Act 3: The Elder Statesman: When the Rockies signed Giambi to a minor-league contract in August of 2009, it barely registered. But the Rockies had a need for an experienced bench bat as they made their playoff push, and Giambi provided exactly that. He batted .292 with a pair of homers in 31 plate appearances with the Rox, including decisive pinch hits in two of his first three games with the team. Last year Giambi returned for a full season and saw himself pressed into extended duty due to Todd Helton's injury woes. He batted .244 with a .378 OBP, adding six homers and 35 driven in in 222 PA. Though the bat didn't thunder often, it did so in some memorable situations, such as his game-winning two-run homer off Boston's Jonathan Papelbon in Denver on July 23rd and his walk-off two-run blast to beat Arizona on Sept. 12 for a 10th Rockies victory in a row.

 

Away from the shadows that covered him in New York, Giambi became a fan favorite in Denver. It's difficult not to enjoy the experience of Giambi lumbering out of the dugout in the late innings with the "nWo Wolfpack" theme playing over the Coors Field speakers. He only batted .235 in pinch situations last year, but he remains a trump card, particularly with his ability to work a walk and keep an inning alive in addition to the power he's still got left. The players love him, too, and he seems destined for a role as a hitting instructor someday.

 

Is he a great fit for the 2011 Rockies? That's debatable.

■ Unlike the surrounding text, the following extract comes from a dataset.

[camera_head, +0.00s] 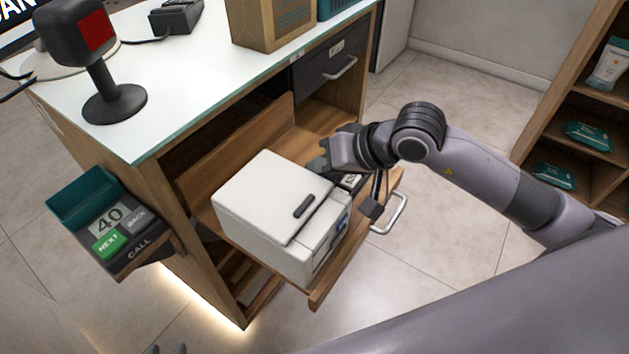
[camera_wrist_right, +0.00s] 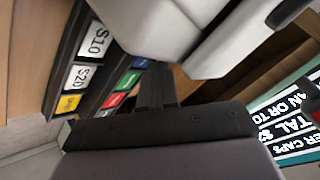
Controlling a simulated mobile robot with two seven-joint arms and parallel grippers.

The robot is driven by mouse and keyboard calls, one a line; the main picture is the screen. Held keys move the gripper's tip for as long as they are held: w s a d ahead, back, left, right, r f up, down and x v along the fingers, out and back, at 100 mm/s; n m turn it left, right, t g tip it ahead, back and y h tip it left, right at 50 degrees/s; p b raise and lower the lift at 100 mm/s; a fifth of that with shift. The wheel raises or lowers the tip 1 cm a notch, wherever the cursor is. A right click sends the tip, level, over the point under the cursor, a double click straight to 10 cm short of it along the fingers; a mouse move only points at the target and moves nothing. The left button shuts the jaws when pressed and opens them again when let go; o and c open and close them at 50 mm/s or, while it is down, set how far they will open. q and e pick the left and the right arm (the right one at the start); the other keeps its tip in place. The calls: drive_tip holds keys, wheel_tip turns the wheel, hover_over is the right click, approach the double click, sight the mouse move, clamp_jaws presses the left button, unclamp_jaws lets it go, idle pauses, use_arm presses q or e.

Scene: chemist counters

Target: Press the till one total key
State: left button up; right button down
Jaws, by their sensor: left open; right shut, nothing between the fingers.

His presence on the roster is based on the idea that players like Ty Wigginton, Jonathan Herrera and Eric Young Jr. could handle the outfield – which, well, I can pick up a stick and wave it in the air, but that doesn't mean I should conduct the Boston Pops. But the players and his manager will enjoy having Giambi around, and when he deposits a pitch into the right field seats to win a game, the fans will too. After all, this third act wouldn't be complete without the one thing that's eluded him his entire career – a ring.